— start GIVEN ENTRIES —
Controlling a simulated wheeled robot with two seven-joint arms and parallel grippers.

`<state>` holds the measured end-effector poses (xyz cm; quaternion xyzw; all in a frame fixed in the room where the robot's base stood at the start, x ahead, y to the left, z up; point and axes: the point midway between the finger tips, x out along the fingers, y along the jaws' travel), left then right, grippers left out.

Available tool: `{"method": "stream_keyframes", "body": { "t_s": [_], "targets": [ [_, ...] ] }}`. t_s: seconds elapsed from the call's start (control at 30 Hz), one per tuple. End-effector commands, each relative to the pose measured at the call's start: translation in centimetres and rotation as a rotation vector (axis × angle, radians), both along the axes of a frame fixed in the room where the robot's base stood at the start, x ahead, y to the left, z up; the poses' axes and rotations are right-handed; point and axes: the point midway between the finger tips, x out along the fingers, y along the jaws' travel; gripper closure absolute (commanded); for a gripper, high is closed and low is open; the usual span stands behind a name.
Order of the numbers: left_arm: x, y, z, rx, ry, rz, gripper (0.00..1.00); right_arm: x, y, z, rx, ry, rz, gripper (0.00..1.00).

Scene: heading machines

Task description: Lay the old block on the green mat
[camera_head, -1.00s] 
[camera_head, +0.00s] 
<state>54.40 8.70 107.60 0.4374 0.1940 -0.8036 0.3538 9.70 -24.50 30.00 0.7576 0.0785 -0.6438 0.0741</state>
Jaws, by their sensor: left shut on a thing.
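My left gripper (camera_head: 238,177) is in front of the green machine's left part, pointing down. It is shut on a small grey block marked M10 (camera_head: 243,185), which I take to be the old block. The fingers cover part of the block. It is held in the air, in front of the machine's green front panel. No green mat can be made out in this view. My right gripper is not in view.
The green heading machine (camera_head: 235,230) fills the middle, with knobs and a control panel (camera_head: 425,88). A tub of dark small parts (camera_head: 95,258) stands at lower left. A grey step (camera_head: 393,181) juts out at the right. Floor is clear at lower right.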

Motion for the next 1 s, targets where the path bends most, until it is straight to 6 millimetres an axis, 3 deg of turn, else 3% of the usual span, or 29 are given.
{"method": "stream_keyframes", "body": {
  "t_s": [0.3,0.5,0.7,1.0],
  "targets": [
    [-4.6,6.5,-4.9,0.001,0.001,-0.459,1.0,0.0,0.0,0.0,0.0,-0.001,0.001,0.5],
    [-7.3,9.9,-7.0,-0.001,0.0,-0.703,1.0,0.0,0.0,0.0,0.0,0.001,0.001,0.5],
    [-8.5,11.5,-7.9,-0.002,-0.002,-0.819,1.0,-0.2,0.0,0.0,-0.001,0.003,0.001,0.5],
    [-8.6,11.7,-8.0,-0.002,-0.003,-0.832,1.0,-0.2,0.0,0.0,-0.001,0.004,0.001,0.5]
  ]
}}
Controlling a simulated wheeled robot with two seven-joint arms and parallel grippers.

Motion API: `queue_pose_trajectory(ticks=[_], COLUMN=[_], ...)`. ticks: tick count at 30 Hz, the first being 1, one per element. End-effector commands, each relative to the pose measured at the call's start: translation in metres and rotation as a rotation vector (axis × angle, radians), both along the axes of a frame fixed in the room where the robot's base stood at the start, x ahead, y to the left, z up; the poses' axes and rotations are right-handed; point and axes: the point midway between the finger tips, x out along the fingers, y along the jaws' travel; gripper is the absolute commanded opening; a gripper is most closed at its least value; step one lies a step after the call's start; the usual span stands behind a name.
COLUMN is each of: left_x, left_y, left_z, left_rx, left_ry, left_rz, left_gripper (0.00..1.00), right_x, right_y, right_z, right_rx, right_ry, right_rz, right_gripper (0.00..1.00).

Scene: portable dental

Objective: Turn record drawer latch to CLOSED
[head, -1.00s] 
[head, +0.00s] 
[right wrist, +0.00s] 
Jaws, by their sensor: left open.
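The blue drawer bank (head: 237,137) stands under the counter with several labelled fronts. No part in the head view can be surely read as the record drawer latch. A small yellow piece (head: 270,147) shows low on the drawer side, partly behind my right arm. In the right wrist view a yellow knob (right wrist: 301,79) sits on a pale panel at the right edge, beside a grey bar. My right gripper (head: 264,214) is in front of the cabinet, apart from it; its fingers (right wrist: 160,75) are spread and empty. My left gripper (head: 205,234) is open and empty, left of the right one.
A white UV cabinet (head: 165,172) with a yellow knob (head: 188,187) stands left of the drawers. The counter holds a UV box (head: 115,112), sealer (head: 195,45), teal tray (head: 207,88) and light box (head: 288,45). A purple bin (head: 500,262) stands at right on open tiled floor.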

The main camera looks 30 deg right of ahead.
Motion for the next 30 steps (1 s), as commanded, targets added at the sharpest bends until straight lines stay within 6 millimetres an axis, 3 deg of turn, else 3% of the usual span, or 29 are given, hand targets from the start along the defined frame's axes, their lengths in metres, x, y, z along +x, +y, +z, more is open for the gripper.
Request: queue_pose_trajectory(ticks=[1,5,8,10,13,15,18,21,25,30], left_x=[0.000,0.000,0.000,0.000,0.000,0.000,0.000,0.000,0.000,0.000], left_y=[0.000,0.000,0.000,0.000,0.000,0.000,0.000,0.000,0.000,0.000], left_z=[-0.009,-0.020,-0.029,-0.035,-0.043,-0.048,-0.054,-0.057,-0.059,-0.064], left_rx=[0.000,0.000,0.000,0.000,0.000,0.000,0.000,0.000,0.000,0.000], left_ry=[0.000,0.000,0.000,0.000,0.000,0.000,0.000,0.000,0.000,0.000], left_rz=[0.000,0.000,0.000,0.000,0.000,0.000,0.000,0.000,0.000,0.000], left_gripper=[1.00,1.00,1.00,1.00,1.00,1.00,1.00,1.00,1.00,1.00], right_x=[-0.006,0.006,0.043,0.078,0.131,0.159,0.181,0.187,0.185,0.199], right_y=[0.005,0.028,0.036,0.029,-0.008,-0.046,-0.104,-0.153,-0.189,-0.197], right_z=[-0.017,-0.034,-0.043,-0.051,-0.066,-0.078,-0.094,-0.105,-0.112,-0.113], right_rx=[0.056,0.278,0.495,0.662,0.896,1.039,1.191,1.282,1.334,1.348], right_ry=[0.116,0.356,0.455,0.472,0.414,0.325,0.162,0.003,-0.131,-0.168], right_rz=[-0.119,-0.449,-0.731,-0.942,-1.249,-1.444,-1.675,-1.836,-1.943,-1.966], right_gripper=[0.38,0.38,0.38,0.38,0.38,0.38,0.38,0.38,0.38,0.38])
— end GIVEN ENTRIES —
**DO THIS:**
The lines to collect are those holding the string "state"; copy them all.

**SOLUTION:**
`<state>` holds the measured end-effector poses (xyz cm; quaternion xyzw; all in a frame fixed in the room where the robot's base stood at the start, x ahead, y to the left, z up; point and axes: the point midway between the finger tips, x out along the fingers, y along the jaws' travel), left then right, grippers left out.
<state>54.40 8.70 107.60 0.4374 0.1940 -0.8036 0.3538 9.70 -24.50 30.00 0.7576 0.0785 -0.6438 0.0741</state>

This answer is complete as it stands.